Oh, the image of Janeway on the ground as she looms large over a shrunken EMH felt very Gulliver’s Travels. Also, this is a variation of the shrinking Doctor joke from first season’s Parallax although there his image was more “squashed” then being proportionately shrunken.
@8, 11 – But honey, it was just a bunch of light particles! Though my brain still struggles to grasp the concept of a hologram. It’s basically a projected image given substance by a force field. So what would kissing one feel like? Does it feel like real lips? Or if you took it further…what exactly would you be…err…having relations with?
Now my brain hurts. That’s why I don’t like thinking about the science stuff.

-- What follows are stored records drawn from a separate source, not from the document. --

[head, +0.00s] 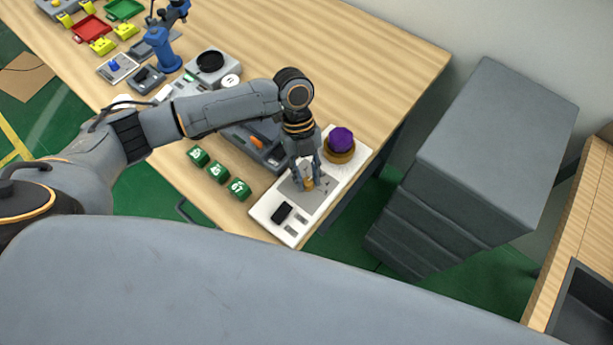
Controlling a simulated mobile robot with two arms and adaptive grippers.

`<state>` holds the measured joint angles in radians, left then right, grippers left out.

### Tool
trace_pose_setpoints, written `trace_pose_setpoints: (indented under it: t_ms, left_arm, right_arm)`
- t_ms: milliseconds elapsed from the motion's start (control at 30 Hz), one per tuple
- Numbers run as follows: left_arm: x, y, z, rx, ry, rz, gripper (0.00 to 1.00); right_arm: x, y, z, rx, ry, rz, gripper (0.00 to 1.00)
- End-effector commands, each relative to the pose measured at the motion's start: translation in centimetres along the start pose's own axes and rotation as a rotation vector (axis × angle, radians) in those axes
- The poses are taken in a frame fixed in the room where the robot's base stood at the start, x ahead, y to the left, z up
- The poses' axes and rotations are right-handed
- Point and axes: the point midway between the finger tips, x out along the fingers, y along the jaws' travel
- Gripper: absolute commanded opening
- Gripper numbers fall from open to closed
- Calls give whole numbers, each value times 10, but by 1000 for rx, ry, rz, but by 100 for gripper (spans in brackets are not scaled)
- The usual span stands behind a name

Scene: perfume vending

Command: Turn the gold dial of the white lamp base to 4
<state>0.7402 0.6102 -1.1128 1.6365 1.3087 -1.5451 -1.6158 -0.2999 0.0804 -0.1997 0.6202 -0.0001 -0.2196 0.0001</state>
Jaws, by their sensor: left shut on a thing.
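The white lamp base (271,211) lies near the table's front right corner. A purple faceted piece (341,139) sits in a gold ring (338,156) at its far end, and a black switch (282,212) is at its near end. The gold dial (308,184) stands on a grey plate in the middle of the base. My left gripper (307,183) points down from above and is shut on the dial. Its fingers partly hide the dial, and the dial's marks are too small to read. My right gripper is out of view.
Several green numbered blocks (218,172) lie left of the base. A grey device with an orange part (257,142) is just behind it, under my arm. A grey drawer cabinet (495,150) stands right of the table. The table's far right is clear.

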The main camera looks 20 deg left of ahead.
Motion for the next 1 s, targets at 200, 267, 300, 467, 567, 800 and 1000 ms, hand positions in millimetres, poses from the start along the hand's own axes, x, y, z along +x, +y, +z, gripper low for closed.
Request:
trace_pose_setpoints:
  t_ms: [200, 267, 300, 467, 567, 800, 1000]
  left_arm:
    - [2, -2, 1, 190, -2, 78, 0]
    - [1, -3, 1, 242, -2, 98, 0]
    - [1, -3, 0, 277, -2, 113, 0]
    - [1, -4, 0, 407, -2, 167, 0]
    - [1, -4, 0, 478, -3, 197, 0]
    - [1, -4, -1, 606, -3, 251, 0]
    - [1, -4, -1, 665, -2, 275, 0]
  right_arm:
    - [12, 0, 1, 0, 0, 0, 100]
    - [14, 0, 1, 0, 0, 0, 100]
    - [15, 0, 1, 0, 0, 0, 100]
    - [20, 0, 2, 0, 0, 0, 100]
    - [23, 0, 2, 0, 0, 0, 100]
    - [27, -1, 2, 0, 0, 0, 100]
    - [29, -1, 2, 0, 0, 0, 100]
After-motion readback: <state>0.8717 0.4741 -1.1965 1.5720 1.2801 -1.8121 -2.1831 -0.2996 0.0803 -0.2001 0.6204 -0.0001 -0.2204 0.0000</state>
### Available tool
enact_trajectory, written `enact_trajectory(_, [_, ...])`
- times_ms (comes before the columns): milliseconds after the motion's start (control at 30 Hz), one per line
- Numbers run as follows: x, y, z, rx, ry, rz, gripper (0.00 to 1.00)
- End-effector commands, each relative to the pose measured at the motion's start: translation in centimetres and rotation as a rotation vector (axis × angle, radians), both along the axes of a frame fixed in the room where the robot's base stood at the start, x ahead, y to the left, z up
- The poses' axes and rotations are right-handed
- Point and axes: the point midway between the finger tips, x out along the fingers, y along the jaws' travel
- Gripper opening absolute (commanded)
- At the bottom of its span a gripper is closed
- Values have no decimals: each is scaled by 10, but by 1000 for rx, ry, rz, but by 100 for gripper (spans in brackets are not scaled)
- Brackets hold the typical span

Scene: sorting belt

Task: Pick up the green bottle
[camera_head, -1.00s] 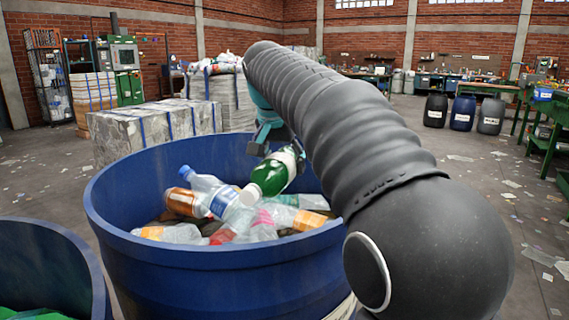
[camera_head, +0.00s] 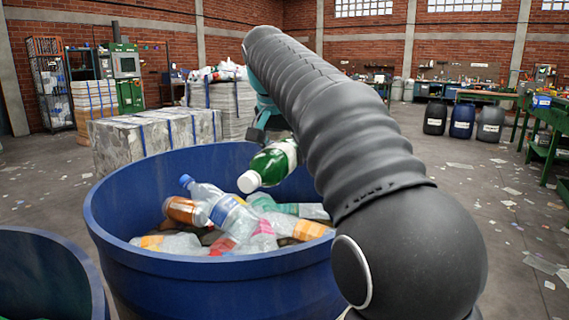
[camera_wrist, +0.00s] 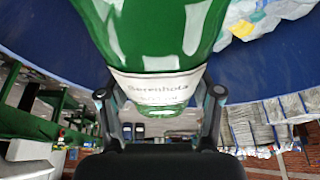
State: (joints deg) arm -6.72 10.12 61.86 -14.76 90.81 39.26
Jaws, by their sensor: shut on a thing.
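The green bottle (camera_head: 268,166) has a white cap and a pale label. It hangs tilted, cap to the lower left, above the pile inside the blue barrel (camera_head: 100,215). My gripper (camera_head: 265,128) is shut on it; my arm hides part of the gripper and of the bottle's far end in the head view. In the wrist view the green bottle (camera_wrist: 155,30) fills the upper middle, and my gripper's two fingers (camera_wrist: 160,97) stand on either side of its labelled part.
Clear bottles (camera_head: 205,195) and other plastic lie in the barrel under the green bottle. A second blue barrel (camera_head: 60,255) stands at the lower left. Strapped bales (camera_head: 150,135) stand behind, and several drums (camera_head: 462,118) stand at the far right.

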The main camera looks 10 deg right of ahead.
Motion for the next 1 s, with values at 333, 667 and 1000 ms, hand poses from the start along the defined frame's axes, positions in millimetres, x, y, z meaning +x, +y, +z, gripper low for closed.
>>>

Kim strikes me as a bit of an overachiever. So he probably called the captain down for the holoemitter demo to be all “look what I can do, can I get a promotion now?” and like a lot of people trying too hard, didn’t think through the consequences of if it doesn’t go well.
I enjoyed the pacing of this episode. Particularly when it looks like they’ve lost completely, when even Janeway succombs to the coma and she seemed like the last man standing. You kinda forget about Kes and the EMH until they show up.
The “Because I can” explanation was good enough for me. They could have elaborated more, but I took it as a ‘power corrupts’ storyline. Their species has so much power over other’s minds, with no check and balance on their power it’s turned them into perverse vilains. Or at least it did to that one individual. Similarly, coming across a person who can fight it was enough to make them turn tail and run, as they don’t know what to do with that. They rely solely on their ability to control.
@10, I love that theory. They’re essentially free-rolling for a ship full of treasure. And there’s multiple revenue streams from this little operation, in that when it works they can sell the comatose crew to the Vidiians for spare parts…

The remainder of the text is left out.